P/1 – Quantos são hoje em dia?

R – Ah, é muito. Passa aí 40 pessoas pra viajar com elas. E pra nós brincarmos aqui no mês de janeiro são várias. São muitas pessoas. Isso é quantidade; é a vontade.

P/1 – E todo mundo da cidade vem participar.

R – É, aqueles que sabem e gostam vêm. Não brincam, mas vêm assistir. Acompanhar a gente a cantar samba.

P/1 – Gente de fora também vem?

R – Vem da cidade, vem do ___ ali. De todo canto, acompanhar nós. Só pra ver a ___ brincar.

P/2 – Fernando ___ ?

R – Sim, o professor Fernando Mendonça de Recife vem. Traz os alunos dele. E assim nós vamos andando.

P/1 – O que a senhora espera do samba daqui pra frente? Que fique sempre vivo?

R – Ah, espero boa coisa do samba. Eu espero muita coisa boa do samba. E agora esperei tanto, que vocês vieram. (risos). Vieram me tirar pra uma palestra.

P/1 – Uma coisa, Amélia. E pro São Francisco, esse rio que está ficando mais seco? O que a senhora espera dele?

R – Não sei, espero que volte as águas. Confiar em Deus. Porque se for como está a programação aí dos homens; querer tirar o rio, vai ficar ruim. Se o rio secar nós morremos. Porque é a riqueza da gente, o rio São Francisco. Não tem um padre aí passando fome em benefício do rio? Pois é. Nós sem água não somos ninguém. Sem comida é ruim, sem a água é pior ainda. Olha o tanto que ele diminuiu. Pedronas aí, tudo aí de fora. As ___ tudo aí rasa. Ontem mesmo a gente foi à missa ali no baiano; que a gente trata o baiano; a barca vinha encalhando nas coroas, eu ficquei com medo de ser até uma pedra.
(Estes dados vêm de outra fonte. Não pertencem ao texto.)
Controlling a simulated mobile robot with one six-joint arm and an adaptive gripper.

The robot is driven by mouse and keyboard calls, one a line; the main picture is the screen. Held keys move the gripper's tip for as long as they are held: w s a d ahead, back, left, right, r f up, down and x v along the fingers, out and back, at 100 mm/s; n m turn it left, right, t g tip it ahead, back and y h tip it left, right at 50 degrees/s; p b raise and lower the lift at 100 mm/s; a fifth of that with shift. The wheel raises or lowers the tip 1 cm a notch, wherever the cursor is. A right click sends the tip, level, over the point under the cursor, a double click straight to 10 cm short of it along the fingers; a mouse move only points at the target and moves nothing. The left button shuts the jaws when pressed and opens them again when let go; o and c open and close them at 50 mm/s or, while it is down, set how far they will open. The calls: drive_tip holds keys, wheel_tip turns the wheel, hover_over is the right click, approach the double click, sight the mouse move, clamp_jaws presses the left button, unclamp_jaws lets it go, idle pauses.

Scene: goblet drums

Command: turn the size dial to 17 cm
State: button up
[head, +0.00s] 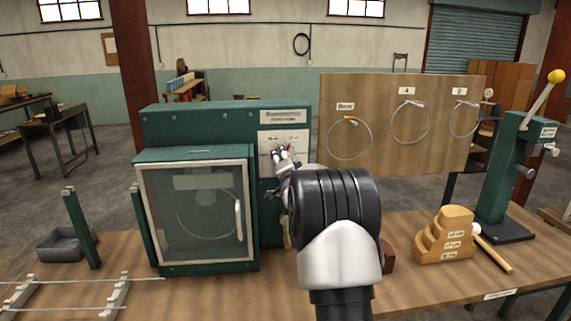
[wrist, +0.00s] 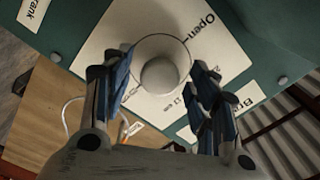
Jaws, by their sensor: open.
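The size dial (wrist: 160,76) shows in the wrist view as a pale round disc with a raised middle knob. It sits on a white plate (wrist: 112,32) with printed words and partly legible size marks, one apparently 13 cm. The number it points to cannot be read. My gripper (wrist: 161,66) is open, one blue-padded finger on each side of the dial; contact cannot be told. In the head view my gripper (head: 281,153) is at the white panel (head: 283,138) on the green machine (head: 215,125), and my fingers and wrist hide most of the dial.
A glass-doored cabinet (head: 198,212) stands left of my arm. A board (head: 385,150) with wire rings stands behind to the right.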

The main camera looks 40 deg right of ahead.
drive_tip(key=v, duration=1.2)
O motorista foi o jeito botar mais pra fora. O rio secando. A gente não quer que ele seque. Se ele secar o que será de nós aqui? Quem é que faz isso? Os ricos. Tirando o rio, mas não pros pobres, pra eles mesmo. E a gente não quero que aconteça. Primeiramente Deus, Deus não vai deixar que eles tirem essa água.

P/1 – A senhora não quer cantar pra gente um pedacinho, não?

R – Não. Eu sozinha fica feio pra cantar.

P/1 – Então, o que a senhora achou da entrevista?

R – Não, agora quem responde sou eu. Pelo menos eu, pela palestra que nós temos, estou achando muito bem. Agora não sei vocês aí, o que acharam de mim. Se estou falando certo ou se estou falando errado.

P/1 – Está ótimo.

P/2 – A senhora que sabe o certo. A gente está aqui só para escutar.

R – E vocês pra ouvir.

P/2 – E a música do CD seu? ___ música como é?

R – Eles ouviram ___. No primeiro campo do CD? Não sei não, dona Raimunda, só veio depois. Só ___ porque primeiro a gente canta o reis. Depois que vem uns batuques. Dá o nome de batuque. Eu não sei qual foi o primeiro. Se foi Joana.

R /2 – A Joana. Canta aí só duas músicas pra ela ouvir, mulher! Vamos que eu lhe acompanho. Ela só canta se bater palmas.

R – “Vamos embora, vamos embora, ô Joana. Com ___ não venho cá, Joana minha nega, ô, ia. Se quiser me ver, ô Joana, bota o seu navio no mar, ô Joana, Joana minha nega ô ia. Pra te ajudar, só Deus, pra te amar, só eu, pra te querer Joana, samba mais eu, ô ia”. Então o povo sabe bater, e roda. É assim que a gente vai.

P/1 – Obrigada, Amélia, por falar com a gente. Foi ótimo.

R – Aí é samba. E tem muita coisa. Muita coisa. Tem toada. Tudo a gente canta. Pela rua só dizendo coisas.